Sinceramente pode-se dizer que isso é rasgar a nossa Constituição?
Portanto, concluimos esse texto, o qual acabou ficando maior do que o desejado, do mesmo modo que começamos, afirmando que a decisão do STF pode não ter sido a melhor decisão dentro do ordenamento jurídico e talvez até não concorde totalmente com a mesma, contudo, não foi uma decisão teratológica e muito menos passível de que se diga que foi tendenciosa, pois sabemos que a má-fé não pode ser presumida, devendo sempre ser comprovada.
Destarte, não concordamos com as críticas ferrenhas e muitas vezes apaixonadas feitas à decisão e muito menos a assertiva de que houve uma espécie de teoria da conspiração para salvar o mandato de Dilma, pois não podemos perder a esperança no Poder Judiciário, o qual, com certeza, também tem suas mazelas, muitas vezes até mesmo ligadas com a corrupção, contudo, é hoje o Poder que vem laborando forte contra a corrupção no país, nos dando a esperança de que a lei é igual para todos e que muitos antigos bandidos do colarinho branco e empresários poderosos também vão para a cadeia, incluindo políticos que passavam incólumes dos presídios de nosso país e hoje os frequentam com assiduidade.
Não percamos nunca a esperança de mudança nesse país e nas instituições democráticas que o moldam como Estado Constitucional Democrático de Direito, pois a sua força está no seu povo, que a cada dia fica mais consciente e esperto ao ponto de perceber que infelizmente a maioria de nossos políticos não representam o verdadeiro interesse republicano, encontrando justamente no Judiciário o aliado necessário para combater o maior mal de todos, a corrupção espraiada em todos os setores de nossa vida pública e sociedade.
[1] O ideal seria que tivéssemos um processo de indicação republicano em que o escolhido não tivesse que pedir nada a ninguém e até mesmo sua arguição no Senado fosse a mais técnica possível, porque aí talvez não se fizesse tantas ilações de tendências políticas a partir de decisões como se vê hodiernamente. Será que não está na hora de mudarmos essa forma de ingresso de Ministros nos Tribunais Superiores?
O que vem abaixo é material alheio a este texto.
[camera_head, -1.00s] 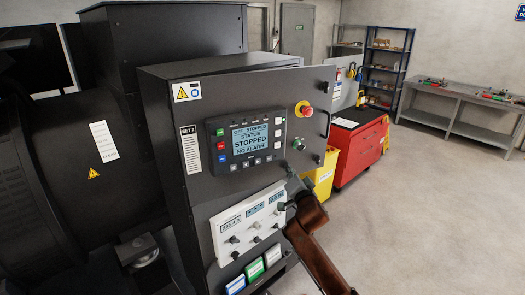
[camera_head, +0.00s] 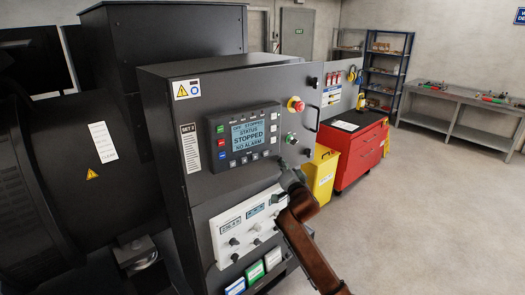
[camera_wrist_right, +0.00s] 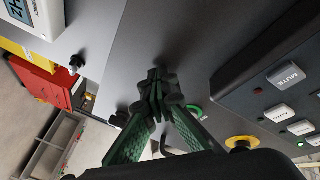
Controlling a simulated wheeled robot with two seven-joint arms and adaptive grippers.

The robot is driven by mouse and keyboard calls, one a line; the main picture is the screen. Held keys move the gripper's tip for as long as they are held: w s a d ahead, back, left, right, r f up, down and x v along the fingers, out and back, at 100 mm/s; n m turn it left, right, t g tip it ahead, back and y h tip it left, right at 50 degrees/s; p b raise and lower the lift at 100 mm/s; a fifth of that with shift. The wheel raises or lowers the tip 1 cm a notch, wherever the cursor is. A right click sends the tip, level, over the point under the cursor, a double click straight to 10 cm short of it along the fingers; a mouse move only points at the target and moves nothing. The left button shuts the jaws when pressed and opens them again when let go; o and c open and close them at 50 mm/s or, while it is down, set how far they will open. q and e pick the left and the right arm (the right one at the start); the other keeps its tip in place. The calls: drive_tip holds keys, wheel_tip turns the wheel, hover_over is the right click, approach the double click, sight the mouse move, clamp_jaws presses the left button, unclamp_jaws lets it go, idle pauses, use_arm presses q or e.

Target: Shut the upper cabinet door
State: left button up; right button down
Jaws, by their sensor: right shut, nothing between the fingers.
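The upper cabinet door (camera_head: 262,92) is a dark grey panel marked SET 2, with a status display (camera_head: 248,137), a red stop button (camera_head: 296,105) and a dark bar handle (camera_head: 317,117) at its right edge. The door's right edge reaches past the cabinet's top right corner; I cannot tell how wide the gap behind it is. My right gripper (camera_head: 287,172) is at the door's lower right, below the handle. In the wrist view its green fingers (camera_wrist_right: 160,82) are shut and empty in front of the grey door (camera_wrist_right: 185,45); contact is unclear. My left gripper is not in view.
A white meter panel (camera_head: 236,245) is below the door. A yellow container (camera_head: 322,174) and a red tool cabinet (camera_head: 360,158) stand to the right. Blue shelves (camera_head: 385,72) and a grey workbench (camera_head: 455,105) are at the back. The floor at right is clear.

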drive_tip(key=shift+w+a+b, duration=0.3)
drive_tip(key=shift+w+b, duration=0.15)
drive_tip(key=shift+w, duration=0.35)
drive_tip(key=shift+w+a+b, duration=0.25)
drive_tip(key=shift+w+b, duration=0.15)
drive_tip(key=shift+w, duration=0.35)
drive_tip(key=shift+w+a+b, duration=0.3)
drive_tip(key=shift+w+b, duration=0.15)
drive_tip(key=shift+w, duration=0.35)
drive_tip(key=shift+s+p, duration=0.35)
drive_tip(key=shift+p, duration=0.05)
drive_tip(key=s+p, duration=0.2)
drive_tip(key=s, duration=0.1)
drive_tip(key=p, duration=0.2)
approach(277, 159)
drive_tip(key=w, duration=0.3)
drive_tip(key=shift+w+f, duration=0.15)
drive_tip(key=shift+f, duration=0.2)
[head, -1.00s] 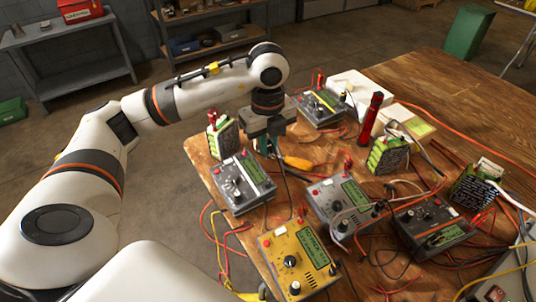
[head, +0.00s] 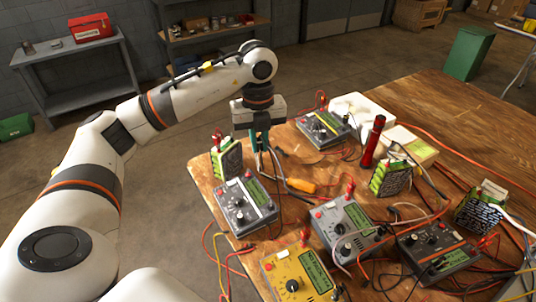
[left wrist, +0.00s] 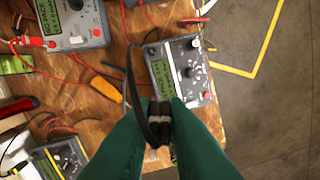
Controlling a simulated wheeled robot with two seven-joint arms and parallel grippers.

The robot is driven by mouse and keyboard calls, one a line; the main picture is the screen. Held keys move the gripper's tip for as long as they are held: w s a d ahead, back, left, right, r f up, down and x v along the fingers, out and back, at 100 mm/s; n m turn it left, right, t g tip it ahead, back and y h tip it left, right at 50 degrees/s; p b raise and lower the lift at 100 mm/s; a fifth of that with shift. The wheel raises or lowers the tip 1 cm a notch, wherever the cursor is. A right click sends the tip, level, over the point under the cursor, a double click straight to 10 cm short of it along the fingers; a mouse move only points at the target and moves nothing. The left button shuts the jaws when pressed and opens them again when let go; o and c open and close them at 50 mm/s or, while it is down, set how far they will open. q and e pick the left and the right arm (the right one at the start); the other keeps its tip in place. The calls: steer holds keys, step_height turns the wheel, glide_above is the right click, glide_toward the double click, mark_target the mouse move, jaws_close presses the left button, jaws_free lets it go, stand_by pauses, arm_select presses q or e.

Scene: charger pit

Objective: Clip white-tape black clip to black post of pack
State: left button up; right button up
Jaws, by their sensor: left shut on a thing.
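My left gripper (head: 262,150) is shut on a black clip (left wrist: 158,125) with a pale tape band, seen between the green fingers in the left wrist view. A black lead loops from the clip. In the head view the gripper is above the table's left part, and the clip is too small to make out. A green-wrapped pack (head: 228,160) stands just left of the gripper. Two other green packs stand further right, one (head: 390,178) mid-table and one (head: 482,210) at the right. Their posts are too small to tell apart. My right gripper is out of view.
A grey charger (head: 245,205) sits in front of the gripper. Several other chargers, including a yellow one (head: 298,275), crowd the table among loose leads. An orange-handled screwdriver (head: 302,186) and a red torch (head: 373,142) are to the right. The table's back right (head: 470,115) is clearer.

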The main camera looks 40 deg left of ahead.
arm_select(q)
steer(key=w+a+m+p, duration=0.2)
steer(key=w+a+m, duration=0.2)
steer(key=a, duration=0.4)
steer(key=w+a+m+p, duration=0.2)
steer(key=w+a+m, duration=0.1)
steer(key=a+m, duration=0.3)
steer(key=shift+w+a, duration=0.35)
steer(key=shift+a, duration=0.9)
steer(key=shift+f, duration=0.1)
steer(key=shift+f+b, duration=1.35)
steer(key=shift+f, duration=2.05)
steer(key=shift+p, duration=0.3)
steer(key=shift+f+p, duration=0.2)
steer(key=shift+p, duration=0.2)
[2] Sua Excelência indiscutivelmente, no bojo de suas ponderações, em muitos votos, assume um viés político e talvez seja o exemplo que ainda se objetive de que possa haver uma tendência política dentro do Tribunal e no julgamento do processo comentado não agiu diferente, contudo mesmo assim ainda não é suficiente para que se conclua que todo o Tribunal age dessa forma, pelo menos objetivamente, já que até onde sabemos não se controla aspectos subjetivos e principalmente não se comprova.
[3] Em minha atuação como Juiz, vez por outra acontece esse tipo de coisa e quando das últimas eleições que presidi e que por coincidência pura cassei todos os lados políticos tradicionais das cidades que atuei, até que isso acontecesse fui execrado publicamente por um dos lados e somente quando cronologicamente veio a cassação do adversário, a coisa diminuiu e aí pergunto eu seria obrigado a cassar todos os grupos políticos para ter isenção? Com todo respeito a quem pensa em contrário, claro que não e a minha decisão e a de qualquer juiz não pode ser criticada com viés político, presumindo, sem provas, que foi dada para agradar dado agrupamento político.
[4] A afirmação é muito grave e não condiz com o que se espera de uma Suprema Corte: “Assumamos que nós estamos fazendo uma manipulação do processo, para efeito ad doc. Para interferir no processo. Mas vamos dar a cara a tapa, vamos assumir que estamos fazendo isso com endereço certo. Estamos tomando uma decisão casuística." . Será que o STF está se excedendo em sua missão?”
[5] Falo com propriedade de quem desde o início, respeitando posições em contrário, disse que os fatos trazidos em na peça de impeachment são graves e precisam ser bem discutidos, no mínimo criando uma nova cultura de tratamento das contas públicas: "Impeachment de Dilma: a paixão esconde a verdade, principalmente agora depois da decisão do TCU".
[6] Desde o começo venho batendo na tecla junto com companheiro de luta contra corrupção Márcio Oliveira que Eduardo Cunha não tem a menor condição de continuar no cargo de presidente, pois quem perde é a própria instituição que não pode ser confundida com sua pessoa e é ai que reside o problemahttp://www.novoeleitoral.com/index.php/en/videos/225-dialogos/940-cunha-afastamento
[7] São várias as manobras que o Presidente da Casa fez e com certeza fará, registrando a última na própria escolha dos membros para Comissão Especial do Impeachment, em que perdeu segundo seus interesses e recorreu ao voto secreto no meio do processo, sagrando-se vencedor com uma comissão favorável ao impeachment. Não é assim que a sociedade espera que aja os políticos brasileiros.
[8] O ideal seria que os partidos fossem respeitados como entidades promotoras de uma verdadeira plataforma politica, com ideias e filosofia clara, trazendo propostas objetivas de melhoria de nossa vida em coletividade como dispôs a nossa Constituição senão vejamos Coluna Cidadania - Estado Democrático de Direito e Partidos Políticos, mas o que temos na prática "Ainda temos a direita e esquerda no Brasil?".